A \(\textsc {bool}^*\)-gadget is a neural network with functional form \(\mathbb {R}\rightarrow \mathbb {R}\) shown in Fig. 2. It computes the function

$$\begin{aligned} z = \mathrm {max}\left( 0, \frac{1}{2} - x \right) + \mathrm {max}\left( 0, x - \frac{1}{2}\right) - \frac{1}{2}, \end{aligned}$$

where x is the input variable and z is the output variable. For this \(\textsc {bool}^*\)-gadget we can show a similar statement as it was intended for the bool-gadgets in the original proof.

Lemma 2

In a \(\textsc {bool}^*\)-gadget with input x and output z we have \(z = 0\) if and only if \(x = 0\) or \(x = 1\).

Proof

Note that \(z = \mathrm {max}\left( 0, \frac{1}{2} - x \right) + \mathrm {max}\left( 0, x - \frac{1}{2}\right) - \frac{1}{2}\) is equivalent to

$$\begin{aligned} z = {\left\{ \begin{array}{ll} -x &{} \text {if } x < \frac{1}{2}, \\ x - 1 &{} \text {otherwise.} \end{array}\right. } \end{aligned}$$

From this we immediately get that \(z = 0\) if \(x = 0\) or \(x = 1\), and \(z \ne 0\) for all other values of x. \(\square \)
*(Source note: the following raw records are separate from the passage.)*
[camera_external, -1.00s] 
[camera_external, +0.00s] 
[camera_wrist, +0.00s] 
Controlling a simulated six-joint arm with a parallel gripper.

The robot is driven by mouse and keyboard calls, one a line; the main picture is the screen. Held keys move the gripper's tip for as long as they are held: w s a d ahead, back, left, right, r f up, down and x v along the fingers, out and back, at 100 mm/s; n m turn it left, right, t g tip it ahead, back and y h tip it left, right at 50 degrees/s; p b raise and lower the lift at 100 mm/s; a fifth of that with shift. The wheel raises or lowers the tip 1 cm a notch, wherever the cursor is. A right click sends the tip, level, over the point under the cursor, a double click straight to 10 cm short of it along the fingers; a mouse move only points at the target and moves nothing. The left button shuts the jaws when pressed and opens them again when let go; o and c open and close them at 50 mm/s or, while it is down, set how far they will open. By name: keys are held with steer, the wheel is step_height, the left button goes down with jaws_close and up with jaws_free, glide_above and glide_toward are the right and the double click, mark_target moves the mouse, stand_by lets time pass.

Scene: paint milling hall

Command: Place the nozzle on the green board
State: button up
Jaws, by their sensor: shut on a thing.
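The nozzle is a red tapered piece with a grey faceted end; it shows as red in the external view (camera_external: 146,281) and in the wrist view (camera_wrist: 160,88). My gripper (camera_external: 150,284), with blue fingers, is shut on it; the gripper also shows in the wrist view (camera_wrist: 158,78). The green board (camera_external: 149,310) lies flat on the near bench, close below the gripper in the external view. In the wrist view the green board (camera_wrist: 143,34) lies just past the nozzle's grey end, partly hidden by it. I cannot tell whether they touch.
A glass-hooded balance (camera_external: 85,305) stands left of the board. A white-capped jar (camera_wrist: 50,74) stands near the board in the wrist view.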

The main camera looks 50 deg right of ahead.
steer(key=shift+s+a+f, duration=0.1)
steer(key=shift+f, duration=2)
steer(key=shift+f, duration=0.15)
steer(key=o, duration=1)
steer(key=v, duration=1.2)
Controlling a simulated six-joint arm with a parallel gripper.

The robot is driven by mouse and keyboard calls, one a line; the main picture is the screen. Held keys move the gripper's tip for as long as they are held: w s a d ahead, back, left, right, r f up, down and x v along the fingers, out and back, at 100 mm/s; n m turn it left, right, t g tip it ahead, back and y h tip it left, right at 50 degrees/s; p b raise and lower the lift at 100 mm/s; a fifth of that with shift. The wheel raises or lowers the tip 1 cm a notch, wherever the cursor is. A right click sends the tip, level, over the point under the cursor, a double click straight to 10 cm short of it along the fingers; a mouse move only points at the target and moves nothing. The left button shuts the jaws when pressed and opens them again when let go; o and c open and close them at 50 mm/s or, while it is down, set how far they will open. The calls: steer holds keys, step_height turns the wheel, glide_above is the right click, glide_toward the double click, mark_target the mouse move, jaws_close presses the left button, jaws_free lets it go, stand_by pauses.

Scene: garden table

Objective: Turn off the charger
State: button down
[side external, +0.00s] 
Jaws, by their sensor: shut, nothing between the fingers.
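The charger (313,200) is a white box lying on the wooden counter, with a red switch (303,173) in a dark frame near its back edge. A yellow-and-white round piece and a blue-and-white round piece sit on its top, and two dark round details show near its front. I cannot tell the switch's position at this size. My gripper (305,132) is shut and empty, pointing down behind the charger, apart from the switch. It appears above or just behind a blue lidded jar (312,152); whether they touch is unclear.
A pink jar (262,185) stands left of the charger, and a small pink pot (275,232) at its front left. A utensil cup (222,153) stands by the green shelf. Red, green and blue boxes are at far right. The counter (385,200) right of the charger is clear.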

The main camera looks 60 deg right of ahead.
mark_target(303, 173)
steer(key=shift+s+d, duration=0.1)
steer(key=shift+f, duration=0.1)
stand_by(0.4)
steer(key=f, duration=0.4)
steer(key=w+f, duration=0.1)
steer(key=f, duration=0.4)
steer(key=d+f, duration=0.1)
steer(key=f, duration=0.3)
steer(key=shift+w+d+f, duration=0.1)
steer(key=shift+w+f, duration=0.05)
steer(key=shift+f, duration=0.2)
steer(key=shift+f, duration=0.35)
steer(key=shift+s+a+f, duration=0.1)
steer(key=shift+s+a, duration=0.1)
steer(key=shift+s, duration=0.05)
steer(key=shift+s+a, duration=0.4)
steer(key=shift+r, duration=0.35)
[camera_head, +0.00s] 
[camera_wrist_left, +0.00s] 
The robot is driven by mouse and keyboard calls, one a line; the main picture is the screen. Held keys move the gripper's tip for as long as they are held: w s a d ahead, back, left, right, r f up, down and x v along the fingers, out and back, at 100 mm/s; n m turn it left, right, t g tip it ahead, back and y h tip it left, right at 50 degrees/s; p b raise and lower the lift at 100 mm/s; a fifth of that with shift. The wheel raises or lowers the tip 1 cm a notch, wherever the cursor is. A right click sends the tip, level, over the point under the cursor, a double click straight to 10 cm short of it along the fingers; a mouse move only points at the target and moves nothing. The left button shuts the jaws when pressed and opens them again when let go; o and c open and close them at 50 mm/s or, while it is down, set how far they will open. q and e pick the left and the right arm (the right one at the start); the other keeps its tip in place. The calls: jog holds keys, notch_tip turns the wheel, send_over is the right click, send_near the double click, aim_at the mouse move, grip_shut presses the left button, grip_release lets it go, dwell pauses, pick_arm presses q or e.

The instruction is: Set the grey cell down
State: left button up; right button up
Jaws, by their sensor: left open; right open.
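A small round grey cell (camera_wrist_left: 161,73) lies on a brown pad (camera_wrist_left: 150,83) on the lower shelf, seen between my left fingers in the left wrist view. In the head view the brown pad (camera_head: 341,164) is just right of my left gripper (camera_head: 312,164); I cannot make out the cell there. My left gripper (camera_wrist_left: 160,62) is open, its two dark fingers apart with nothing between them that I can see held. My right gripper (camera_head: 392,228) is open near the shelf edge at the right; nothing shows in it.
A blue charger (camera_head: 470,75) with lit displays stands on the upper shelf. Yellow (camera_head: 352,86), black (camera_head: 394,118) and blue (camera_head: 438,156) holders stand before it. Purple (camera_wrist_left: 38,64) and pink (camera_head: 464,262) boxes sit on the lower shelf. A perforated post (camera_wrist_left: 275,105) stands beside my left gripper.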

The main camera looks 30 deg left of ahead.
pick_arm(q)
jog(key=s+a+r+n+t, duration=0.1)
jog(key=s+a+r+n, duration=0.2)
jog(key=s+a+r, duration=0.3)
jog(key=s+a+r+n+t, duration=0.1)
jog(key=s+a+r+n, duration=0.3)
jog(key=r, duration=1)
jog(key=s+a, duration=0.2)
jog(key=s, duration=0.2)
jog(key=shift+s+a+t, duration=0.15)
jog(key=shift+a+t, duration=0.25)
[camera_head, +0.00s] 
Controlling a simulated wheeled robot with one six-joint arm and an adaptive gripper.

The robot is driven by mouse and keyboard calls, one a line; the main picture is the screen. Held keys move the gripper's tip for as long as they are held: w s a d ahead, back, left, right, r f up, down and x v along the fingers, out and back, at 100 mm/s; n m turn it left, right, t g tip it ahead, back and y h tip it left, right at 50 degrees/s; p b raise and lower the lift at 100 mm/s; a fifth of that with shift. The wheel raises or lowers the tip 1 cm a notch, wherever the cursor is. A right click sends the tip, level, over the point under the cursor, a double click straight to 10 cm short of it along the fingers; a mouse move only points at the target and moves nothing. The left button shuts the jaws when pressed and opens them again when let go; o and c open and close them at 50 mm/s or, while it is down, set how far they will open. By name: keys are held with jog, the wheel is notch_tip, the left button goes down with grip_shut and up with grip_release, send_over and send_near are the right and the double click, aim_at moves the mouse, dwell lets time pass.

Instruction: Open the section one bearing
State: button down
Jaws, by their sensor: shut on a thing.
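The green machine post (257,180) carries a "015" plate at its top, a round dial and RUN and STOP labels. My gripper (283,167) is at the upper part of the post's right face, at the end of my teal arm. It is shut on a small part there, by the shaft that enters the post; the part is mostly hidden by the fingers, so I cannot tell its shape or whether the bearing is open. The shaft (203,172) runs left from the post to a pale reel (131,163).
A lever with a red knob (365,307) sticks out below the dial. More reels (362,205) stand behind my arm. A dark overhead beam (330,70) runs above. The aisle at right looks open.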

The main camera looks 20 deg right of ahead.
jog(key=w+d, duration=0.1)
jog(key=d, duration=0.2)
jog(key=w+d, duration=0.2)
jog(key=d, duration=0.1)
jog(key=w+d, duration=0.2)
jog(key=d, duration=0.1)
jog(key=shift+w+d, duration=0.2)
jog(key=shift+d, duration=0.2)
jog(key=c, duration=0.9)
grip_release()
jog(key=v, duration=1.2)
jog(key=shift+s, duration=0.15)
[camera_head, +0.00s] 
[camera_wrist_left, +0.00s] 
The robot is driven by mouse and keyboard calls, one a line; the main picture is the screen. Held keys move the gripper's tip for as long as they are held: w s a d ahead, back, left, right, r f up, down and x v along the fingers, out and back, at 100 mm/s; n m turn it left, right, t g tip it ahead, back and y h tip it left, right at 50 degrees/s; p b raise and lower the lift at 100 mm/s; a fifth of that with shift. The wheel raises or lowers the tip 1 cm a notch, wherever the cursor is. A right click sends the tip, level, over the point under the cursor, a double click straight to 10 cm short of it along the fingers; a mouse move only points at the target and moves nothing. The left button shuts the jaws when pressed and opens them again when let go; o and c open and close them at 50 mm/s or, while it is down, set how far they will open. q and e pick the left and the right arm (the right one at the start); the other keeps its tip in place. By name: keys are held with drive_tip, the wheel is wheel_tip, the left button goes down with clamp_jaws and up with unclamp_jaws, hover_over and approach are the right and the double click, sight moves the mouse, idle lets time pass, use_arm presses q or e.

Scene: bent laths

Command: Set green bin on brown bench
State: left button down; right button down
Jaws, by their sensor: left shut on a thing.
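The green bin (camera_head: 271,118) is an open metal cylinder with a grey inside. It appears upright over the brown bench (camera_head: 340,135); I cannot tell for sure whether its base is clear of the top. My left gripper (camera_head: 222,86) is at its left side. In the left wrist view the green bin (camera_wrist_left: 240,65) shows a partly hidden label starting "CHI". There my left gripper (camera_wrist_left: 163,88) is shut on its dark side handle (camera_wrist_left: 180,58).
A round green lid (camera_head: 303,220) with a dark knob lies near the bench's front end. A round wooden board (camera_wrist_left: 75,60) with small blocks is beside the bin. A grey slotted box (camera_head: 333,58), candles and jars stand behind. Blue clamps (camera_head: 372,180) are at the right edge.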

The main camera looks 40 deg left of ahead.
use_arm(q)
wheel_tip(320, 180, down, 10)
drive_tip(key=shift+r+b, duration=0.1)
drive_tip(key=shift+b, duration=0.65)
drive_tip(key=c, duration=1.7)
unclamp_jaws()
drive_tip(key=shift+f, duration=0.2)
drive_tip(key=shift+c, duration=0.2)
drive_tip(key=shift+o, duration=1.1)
Now, replacing all bool-gadgets with \(\textsc {bool}^*\)-gadgets in the construction and using the simple specifications \(\varphi _{\text {in}} = \top \) and \(\varphi _{\text {out}} = \bigwedge _{i=0}^{n-1}z_i=0 \wedge y=m\) for a 3sat-instance with n propositional variables and m clauses, we get a correct reduction from 3sat to NNReach.

Theorem 2

NNReach is NP-hard.

One could argue that the networks resulting from the reduction of 3sat are not typical feed-forward neural networks as they do not follow a layerwise structure. A reason for this is that some inputs are connected to not-gadgets where some are not and that the outputs \(z_i\) are not in the same layer as the output y. This can of course be fixed by introducing additional dummy nodes.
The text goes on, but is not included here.